## WHAT YOU NEED TO DO
Make an exact copy of the listing below.

====

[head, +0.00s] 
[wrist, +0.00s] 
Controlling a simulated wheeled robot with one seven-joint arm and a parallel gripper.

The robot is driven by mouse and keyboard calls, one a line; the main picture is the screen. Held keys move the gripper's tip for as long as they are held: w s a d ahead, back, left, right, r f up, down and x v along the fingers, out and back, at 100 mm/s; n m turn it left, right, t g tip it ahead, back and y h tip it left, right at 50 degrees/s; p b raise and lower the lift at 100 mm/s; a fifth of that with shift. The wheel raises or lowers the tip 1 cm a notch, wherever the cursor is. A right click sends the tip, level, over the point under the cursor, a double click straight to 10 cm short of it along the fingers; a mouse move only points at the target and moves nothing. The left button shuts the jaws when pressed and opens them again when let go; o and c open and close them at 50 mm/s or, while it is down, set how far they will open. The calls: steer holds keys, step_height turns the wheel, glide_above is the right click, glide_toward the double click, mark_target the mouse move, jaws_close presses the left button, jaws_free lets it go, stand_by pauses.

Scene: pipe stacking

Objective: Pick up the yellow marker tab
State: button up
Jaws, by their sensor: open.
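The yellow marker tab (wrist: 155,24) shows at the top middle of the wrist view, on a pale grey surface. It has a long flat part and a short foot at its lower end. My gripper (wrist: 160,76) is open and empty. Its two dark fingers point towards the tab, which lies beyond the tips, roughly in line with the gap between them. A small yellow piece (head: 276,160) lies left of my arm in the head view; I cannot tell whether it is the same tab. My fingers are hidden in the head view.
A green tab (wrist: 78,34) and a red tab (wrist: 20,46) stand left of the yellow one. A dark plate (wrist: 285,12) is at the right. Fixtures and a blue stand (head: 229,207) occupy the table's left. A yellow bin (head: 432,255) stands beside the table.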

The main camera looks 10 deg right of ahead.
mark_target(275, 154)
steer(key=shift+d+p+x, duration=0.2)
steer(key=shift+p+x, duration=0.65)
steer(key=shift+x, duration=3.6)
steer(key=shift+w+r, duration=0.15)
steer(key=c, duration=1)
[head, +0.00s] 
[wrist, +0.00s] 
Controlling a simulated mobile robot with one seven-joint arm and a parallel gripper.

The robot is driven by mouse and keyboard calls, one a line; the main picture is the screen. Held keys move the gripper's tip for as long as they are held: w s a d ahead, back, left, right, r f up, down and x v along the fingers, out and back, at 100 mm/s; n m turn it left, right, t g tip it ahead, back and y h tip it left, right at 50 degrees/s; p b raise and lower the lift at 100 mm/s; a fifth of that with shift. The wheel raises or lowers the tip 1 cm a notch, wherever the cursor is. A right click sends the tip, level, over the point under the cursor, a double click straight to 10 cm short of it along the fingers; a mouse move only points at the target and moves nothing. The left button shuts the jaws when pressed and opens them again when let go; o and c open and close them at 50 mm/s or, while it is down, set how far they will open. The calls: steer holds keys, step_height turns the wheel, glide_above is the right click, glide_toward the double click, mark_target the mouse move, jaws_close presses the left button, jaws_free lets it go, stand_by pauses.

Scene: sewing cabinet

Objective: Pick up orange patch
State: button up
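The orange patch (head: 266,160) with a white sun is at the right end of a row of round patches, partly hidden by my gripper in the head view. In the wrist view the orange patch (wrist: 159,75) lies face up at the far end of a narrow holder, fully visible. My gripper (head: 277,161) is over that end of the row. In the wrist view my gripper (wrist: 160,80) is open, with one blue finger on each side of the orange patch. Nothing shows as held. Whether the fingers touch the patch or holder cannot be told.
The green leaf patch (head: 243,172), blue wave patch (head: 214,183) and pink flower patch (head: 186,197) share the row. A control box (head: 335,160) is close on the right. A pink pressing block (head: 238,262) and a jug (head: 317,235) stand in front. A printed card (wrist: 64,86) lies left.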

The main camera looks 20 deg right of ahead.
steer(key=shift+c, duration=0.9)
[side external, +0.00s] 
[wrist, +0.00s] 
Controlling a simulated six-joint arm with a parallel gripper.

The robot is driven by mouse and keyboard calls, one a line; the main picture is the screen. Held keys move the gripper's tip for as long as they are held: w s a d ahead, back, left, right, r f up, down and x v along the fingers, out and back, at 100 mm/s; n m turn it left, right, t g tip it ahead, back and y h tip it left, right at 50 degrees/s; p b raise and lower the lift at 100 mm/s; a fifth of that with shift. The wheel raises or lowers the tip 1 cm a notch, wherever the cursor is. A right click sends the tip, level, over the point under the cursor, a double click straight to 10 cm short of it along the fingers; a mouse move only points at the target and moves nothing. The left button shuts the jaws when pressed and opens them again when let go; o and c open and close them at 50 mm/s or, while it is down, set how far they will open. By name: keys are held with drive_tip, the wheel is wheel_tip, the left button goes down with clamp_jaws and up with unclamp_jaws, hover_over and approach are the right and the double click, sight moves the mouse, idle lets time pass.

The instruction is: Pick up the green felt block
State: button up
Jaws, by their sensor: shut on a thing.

====

## OUTPUT OF THE TASK
[head, +0.00s] 
[wrist, +0.00s] 
Controlling a simulated wheeled robot with one seven-joint arm and a parallel gripper.

The robot is driven by mouse and keyboard calls, one a line; the main picture is the screen. Held keys move the gripper's tip for as long as they are held: w s a d ahead, back, left, right, r f up, down and x v along the fingers, out and back, at 100 mm/s; n m turn it left, right, t g tip it ahead, back and y h tip it left, right at 50 degrees/s; p b raise and lower the lift at 100 mm/s; a fifth of that with shift. The wheel raises or lowers the tip 1 cm a notch, wherever the cursor is. A right click sends the tip, level, over the point under the cursor, a double click straight to 10 cm short of it along the fingers; a mouse move only points at the target and moves nothing. The left button shuts the jaws when pressed and opens them again when let go; o and c open and close them at 50 mm/s or, while it is down, set how far they will open. The calls: steer holds keys, step_height turns the wheel, glide_above is the right click, glide_toward the double click, mark_target the mouse move, jaws_close presses the left button, jaws_free lets it go, stand_by pauses.

Scene: pipe stacking

Objective: Pick up the yellow marker tab
State: button up
Jaws, by their sensor: open.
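The yellow marker tab (wrist: 155,24) shows at the top middle of the wrist view, on a pale grey surface. It has a long flat part and a short foot at its lower end. My gripper (wrist: 160,76) is open and empty. Its two dark fingers point towards the tab, which lies beyond the tips, roughly in line with the gap between them. A small yellow piece (head: 276,160) lies left of my arm in the head view; I cannot tell whether it is the same tab. My fingers are hidden in the head view.
A green tab (wrist: 78,34) and a red tab (wrist: 20,46) stand left of the yellow one. A dark plate (wrist: 285,12) is at the right. Fixtures and a blue stand (head: 229,207) occupy the table's left. A yellow bin (head: 432,255) stands beside the table.

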The main camera looks 10 deg right of ahead.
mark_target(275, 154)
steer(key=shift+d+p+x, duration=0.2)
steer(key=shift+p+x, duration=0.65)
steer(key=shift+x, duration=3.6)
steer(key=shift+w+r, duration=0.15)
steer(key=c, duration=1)
[head, +0.00s] 
[wrist, +0.00s] 
Controlling a simulated mobile robot with one seven-joint arm and a parallel gripper.

The robot is driven by mouse and keyboard calls, one a line; the main picture is the screen. Held keys move the gripper's tip for as long as they are held: w s a d ahead, back, left, right, r f up, down and x v along the fingers, out and back, at 100 mm/s; n m turn it left, right, t g tip it ahead, back and y h tip it left, right at 50 degrees/s; p b raise and lower the lift at 100 mm/s; a fifth of that with shift. The wheel raises or lowers the tip 1 cm a notch, wherever the cursor is. A right click sends the tip, level, over the point under the cursor, a double click straight to 10 cm short of it along the fingers; a mouse move only points at the target and moves nothing. The left button shuts the jaws when pressed and opens them again when let go; o and c open and close them at 50 mm/s or, while it is down, set how far they will open. The calls: steer holds keys, step_height turns the wheel, glide_above is the right click, glide_toward the double click, mark_target the mouse move, jaws_close presses the left button, jaws_free lets it go, stand_by pauses.

Scene: sewing cabinet

Objective: Pick up orange patch
State: button up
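The orange patch (head: 266,160) with a white sun is at the right end of a row of round patches, partly hidden by my gripper in the head view. In the wrist view the orange patch (wrist: 159,75) lies face up at the far end of a narrow holder, fully visible. My gripper (head: 277,161) is over that end of the row. In the wrist view my gripper (wrist: 160,80) is open, with one blue finger on each side of the orange patch. Nothing shows as held. Whether the fingers touch the patch or holder cannot be told.
The green leaf patch (head: 243,172), blue wave patch (head: 214,183) and pink flower patch (head: 186,197) share the row. A control box (head: 335,160) is close on the right. A pink pressing block (head: 238,262) and a jug (head: 317,235) stand in front. A printed card (wrist: 64,86) lies left.

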The main camera looks 20 deg right of ahead.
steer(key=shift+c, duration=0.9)
[side external, +0.00s] 
[wrist, +0.00s] 
Controlling a simulated six-joint arm with a parallel gripper.

The robot is driven by mouse and keyboard calls, one a line; the main picture is the screen. Held keys move the gripper's tip for as long as they are held: w s a d ahead, back, left, right, r f up, down and x v along the fingers, out and back, at 100 mm/s; n m turn it left, right, t g tip it ahead, back and y h tip it left, right at 50 degrees/s; p b raise and lower the lift at 100 mm/s; a fifth of that with shift. The wheel raises or lowers the tip 1 cm a notch, wherever the cursor is. A right click sends the tip, level, over the point under the cursor, a double click straight to 10 cm short of it along the fingers; a mouse move only points at the target and moves nothing. The left button shuts the jaws when pressed and opens them again when let go; o and c open and close them at 50 mm/s or, while it is down, set how far they will open. By name: keys are held with drive_tip, the wheel is wheel_tip, the left button goes down with clamp_jaws and up with unclamp_jaws, hover_over and approach are the right and the double click, sight moves the mouse, idle lets time pass.

The instruction is: Pick up the green felt block
State: button up
Jaws, by their sensor: shut on a thing.

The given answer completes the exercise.